Given request: Exclude the pictures and reproduce the remaining data exactly as written.

.....

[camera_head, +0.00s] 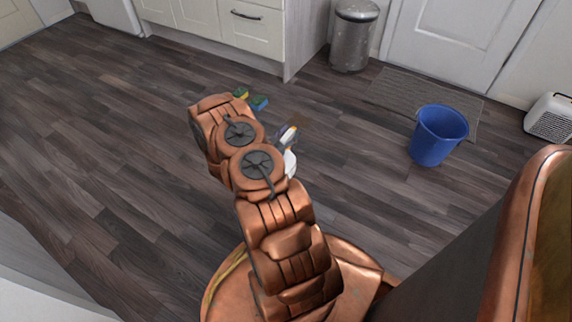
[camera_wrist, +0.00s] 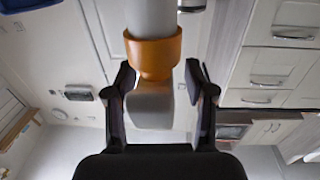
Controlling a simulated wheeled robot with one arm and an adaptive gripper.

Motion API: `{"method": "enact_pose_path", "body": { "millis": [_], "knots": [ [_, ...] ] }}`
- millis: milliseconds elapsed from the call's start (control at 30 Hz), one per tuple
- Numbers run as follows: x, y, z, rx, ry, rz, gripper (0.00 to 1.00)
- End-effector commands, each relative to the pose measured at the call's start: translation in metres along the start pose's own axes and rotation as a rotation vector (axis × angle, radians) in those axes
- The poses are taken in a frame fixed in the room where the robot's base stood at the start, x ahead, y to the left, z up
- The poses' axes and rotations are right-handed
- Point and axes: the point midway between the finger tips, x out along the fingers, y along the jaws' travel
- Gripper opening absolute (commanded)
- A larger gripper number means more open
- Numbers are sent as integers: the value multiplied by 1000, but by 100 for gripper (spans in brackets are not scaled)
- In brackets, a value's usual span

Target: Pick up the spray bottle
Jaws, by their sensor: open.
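The spray bottle shows in the wrist view as a pale body at the top, an orange collar (camera_wrist: 153,55) and a grey-white end between my fingers. My gripper (camera_wrist: 160,80) is open, with one black finger on each side of that end. A gap shows on the right finger's side; the left finger is closer, and I cannot tell whether it touches. In the head view, a white and orange part of the bottle (camera_head: 290,162) shows just right of my arm, which hides the rest. My gripper is not clearly visible there.
A yellow sponge (camera_head: 240,93) and a blue sponge (camera_head: 260,102) lie on the floor beyond my arm. A blue bucket (camera_head: 438,134) stands to the right by a grey mat (camera_head: 385,92). A metal bin (camera_head: 353,36) stands by the cabinets (camera_head: 225,25). The left floor is clear.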

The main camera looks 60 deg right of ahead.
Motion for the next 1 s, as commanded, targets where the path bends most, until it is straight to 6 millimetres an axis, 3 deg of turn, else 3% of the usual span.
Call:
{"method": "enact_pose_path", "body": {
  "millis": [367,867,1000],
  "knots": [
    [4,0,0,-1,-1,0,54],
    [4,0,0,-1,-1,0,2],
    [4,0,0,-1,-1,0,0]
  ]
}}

.....

Task answer:
[camera_head, +0.00s] 
[camera_wrist, +0.00s] 
Controlling a simulated wheeled robot with one arm and an adaptive gripper.

Motion API: `{"method": "enact_pose_path", "body": { "millis": [_], "knots": [ [_, ...] ] }}`
- millis: milliseconds elapsed from the call's start (control at 30 Hz), one per tuple
- Numbers run as follows: x, y, z, rx, ry, rz, gripper (0.00 to 1.00)
- End-effector commands, each relative to the pose measured at the call's start: translation in metres along the start pose's own axes and rotation as a rotation vector (axis × angle, radians) in those axes
- The poses are taken in a frame fixed in the room where the robot's base stood at the start, x ahead, y to the left, z up
- The poses' axes and rotations are right-handed
- Point and axes: the point midway between the finger tips, x out along the fingers, y along the jaws' travel
- Gripper opening absolute (commanded)
- A larger gripper number means more open
- Numbers are sent as integers: the value multiplied by 1000, but by 100 for gripper (spans in brackets are not scaled)
- In brackets, a value's usual span

Target: Pick up the spray bottle
Jaws, by their sensor: open.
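The spray bottle shows in the wrist view as a pale body at the top, an orange collar (camera_wrist: 153,55) and a grey-white end between my fingers. My gripper (camera_wrist: 160,80) is open, with one black finger on each side of that end. A gap shows on the right finger's side; the left finger is closer, and I cannot tell whether it touches. In the head view, a white and orange part of the bottle (camera_head: 290,162) shows just right of my arm, which hides the rest. My gripper is not clearly visible there.
A yellow sponge (camera_head: 240,93) and a blue sponge (camera_head: 260,102) lie on the floor beyond my arm. A blue bucket (camera_head: 438,134) stands to the right by a grey mat (camera_head: 385,92). A metal bin (camera_head: 353,36) stands by the cabinets (camera_head: 225,25). The left floor is clear.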

The main camera looks 60 deg right of ahead.
Motion for the next 1 s, as commanded, targets where the path bends most, until it is straight to 6 millimetres an axis, 3 deg of turn, else 3% of the usual span.
Call:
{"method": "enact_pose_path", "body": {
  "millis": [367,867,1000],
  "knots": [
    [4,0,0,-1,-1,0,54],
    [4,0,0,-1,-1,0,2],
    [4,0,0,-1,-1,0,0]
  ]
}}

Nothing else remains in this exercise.